BİREYSEL DEĞİL TOPLUMSAL
Gürkan,  Kurbağalıdere ve civarıyla ilgili sorunlara uzun süredir mahalleli ve dayanışma içinde olan insanların tepki gösterdiğini, bu durumu ciddi bir sorun olarak görmenin, dert edinmenin, çözüm aramanın, öfkelenmenin ve bazen de umutsuzluğa düşmenin “sağlıklı” birey davranışları olduğunu vurguluyor. Damla Gürkan, şu görüşleri ifade ediyor;
“Genel olumsuz etkilenmeler içinde bazı bireylerin (farkında veya değil) çevresinde olan bitenlerden ruhsal açıdan daha fazla etkilenmesi mümkün. Bu etkilenmeleri, ‘psikolojik rahatsızlıklar’ olarak tanımlamak istemem. Bunun, meseleyi bireye indirgemeye dönük riski var ki bugün Kurbağalıdere konusu başlı başına toplumsal bir meseledir. Bu nedenle de çözümü yine toplumsal dayanışma yollarında aramak gerek.”

“DERE, MORAL BOZUYOR”
Serdar Artin: Ben burada mekân işletiyorum. Sabah işe gelirken, dere ağzına girdiğim an keşke gelmeseydim diyorum. Koku yüzünden dükkândan dışarı çıkamıyorum.
Diren Düzgün: Gayet mutlu bir biçimde geliyoruz buraya, spor yapmaya, temiz hava almaya ama dereye yaklaştıkça ve o kokuyla karşılaştığımız anda da güne mutlu başlama isteği yıkılıyor.
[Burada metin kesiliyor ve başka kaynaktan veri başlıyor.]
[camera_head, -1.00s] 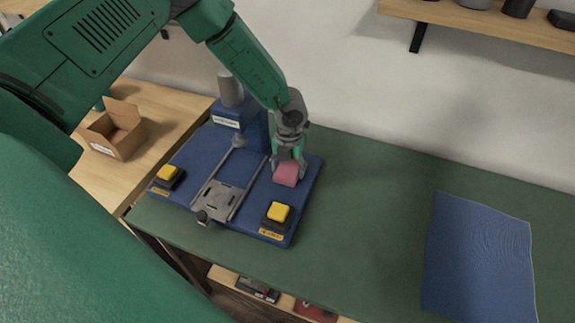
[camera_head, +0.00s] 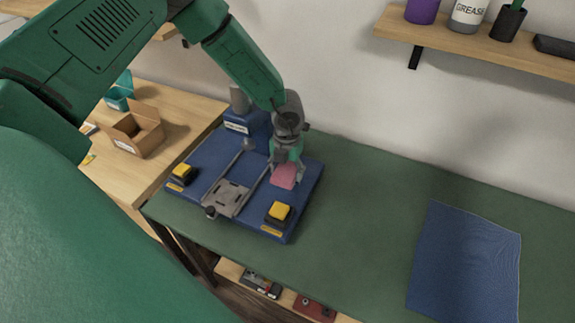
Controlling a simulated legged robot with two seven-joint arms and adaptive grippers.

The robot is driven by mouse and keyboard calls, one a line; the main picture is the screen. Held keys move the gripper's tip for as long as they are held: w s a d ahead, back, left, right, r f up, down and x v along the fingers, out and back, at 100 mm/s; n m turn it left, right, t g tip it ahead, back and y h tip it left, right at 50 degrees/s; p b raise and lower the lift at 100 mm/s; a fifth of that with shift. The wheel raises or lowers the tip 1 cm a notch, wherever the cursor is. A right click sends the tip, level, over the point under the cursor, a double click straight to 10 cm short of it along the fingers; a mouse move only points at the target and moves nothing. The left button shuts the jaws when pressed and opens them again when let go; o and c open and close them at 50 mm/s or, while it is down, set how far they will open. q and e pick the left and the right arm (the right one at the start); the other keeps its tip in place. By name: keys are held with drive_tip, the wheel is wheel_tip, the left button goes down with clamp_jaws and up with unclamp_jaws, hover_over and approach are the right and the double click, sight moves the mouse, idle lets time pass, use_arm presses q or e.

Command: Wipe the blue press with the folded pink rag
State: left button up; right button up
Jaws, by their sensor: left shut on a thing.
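The blue press (camera_head: 212,152) stands on the green work mat, with a grey sliding plate in its middle and a yellow button at each front corner. My left gripper (camera_head: 286,172) points down over the right side of the press base. It is shut on the folded pink rag (camera_head: 284,177), which is at the base's surface; I cannot tell how firmly it touches. The gripper hides part of the press behind it. My right gripper is not in view.
A blue cloth or mat (camera_head: 465,262) lies at the right of the green mat (camera_head: 360,210). An open cardboard box (camera_head: 137,132) stands on the wooden table at left. A wall shelf (camera_head: 480,42) holds containers. The green mat between press and blue cloth is clear.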

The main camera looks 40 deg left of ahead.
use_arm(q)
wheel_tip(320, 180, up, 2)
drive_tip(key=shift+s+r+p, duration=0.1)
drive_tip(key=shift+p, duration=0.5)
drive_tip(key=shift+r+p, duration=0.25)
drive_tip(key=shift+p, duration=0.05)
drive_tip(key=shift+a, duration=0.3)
Haliyle de sinirleniyoruz.
Beyhan Yaylacı: Derenin bu hali, ruh hali düzgün olan insanın bile moralini bozuyor.
• Fatma Şen: Kurbağalıdere’nin bu haline bütün Kadıköylülerin sinirlendiği gibi biz de sinirleniyoruz. Fakat sinirlensek ne olacak elimizden bir şey gelmiyor…
Fatma Kay: Kime sorarsanız sorun herkes koku ve görüntüden rahatsız ve hepimizin ruh halini olumsuz yönde etkiliyor. Kurbağalıdere tüm Kadıköy için önemli bir sorun. Hiç kimse bu havayı solumak istemiyor bu sebeple gayet tabi herkes oldukça gergin.
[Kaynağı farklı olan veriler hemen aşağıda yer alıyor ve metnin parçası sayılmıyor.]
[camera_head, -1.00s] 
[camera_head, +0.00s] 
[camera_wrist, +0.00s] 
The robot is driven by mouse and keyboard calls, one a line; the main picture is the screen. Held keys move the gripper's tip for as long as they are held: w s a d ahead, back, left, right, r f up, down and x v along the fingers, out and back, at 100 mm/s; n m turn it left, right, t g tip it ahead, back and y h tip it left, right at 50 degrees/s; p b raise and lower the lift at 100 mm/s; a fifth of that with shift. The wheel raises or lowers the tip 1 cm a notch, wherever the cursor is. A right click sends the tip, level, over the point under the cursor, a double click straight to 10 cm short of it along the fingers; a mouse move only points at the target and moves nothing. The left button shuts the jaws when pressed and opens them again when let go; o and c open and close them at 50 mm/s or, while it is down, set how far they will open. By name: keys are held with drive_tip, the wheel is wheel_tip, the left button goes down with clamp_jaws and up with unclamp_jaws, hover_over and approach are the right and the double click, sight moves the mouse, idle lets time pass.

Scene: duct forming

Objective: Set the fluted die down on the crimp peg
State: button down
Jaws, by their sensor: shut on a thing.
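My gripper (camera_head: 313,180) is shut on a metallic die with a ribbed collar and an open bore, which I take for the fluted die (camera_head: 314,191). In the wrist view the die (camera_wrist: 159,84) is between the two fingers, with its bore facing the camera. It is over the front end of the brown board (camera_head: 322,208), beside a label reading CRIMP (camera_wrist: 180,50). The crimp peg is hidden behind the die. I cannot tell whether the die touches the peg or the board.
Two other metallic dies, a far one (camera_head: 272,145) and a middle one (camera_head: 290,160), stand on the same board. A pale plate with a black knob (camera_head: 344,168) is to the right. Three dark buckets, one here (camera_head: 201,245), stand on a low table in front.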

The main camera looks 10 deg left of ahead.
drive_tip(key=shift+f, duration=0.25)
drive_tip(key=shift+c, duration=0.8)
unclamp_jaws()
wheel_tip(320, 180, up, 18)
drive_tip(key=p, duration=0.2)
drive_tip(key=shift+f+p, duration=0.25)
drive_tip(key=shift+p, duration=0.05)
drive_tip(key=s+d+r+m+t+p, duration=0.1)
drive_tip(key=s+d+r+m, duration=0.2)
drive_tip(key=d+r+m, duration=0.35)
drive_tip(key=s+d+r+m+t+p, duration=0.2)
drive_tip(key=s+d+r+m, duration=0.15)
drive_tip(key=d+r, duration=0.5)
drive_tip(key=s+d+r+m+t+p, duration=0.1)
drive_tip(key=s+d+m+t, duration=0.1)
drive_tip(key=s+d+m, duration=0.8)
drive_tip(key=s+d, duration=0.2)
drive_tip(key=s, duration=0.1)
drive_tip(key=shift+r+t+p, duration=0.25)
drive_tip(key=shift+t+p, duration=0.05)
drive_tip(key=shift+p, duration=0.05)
Gülhan Kılıçarslan: Derenin durumu benim ruh halimden çok çocuğumu etkiliyor. Derenin etrafından geçerken kendimizi kötü hissediyoruz. Derenin bu durumu rüyalarıma girmiyor fakat geceleri kokusundan uyanır hale geldik.
Zahide Haşimzade: Kurbağalıdere’nin kokusu sinirlerimizi bozuyor. Gün içinde buradan geçip giderken kötü bir tabloyla karşılaşıyoruz.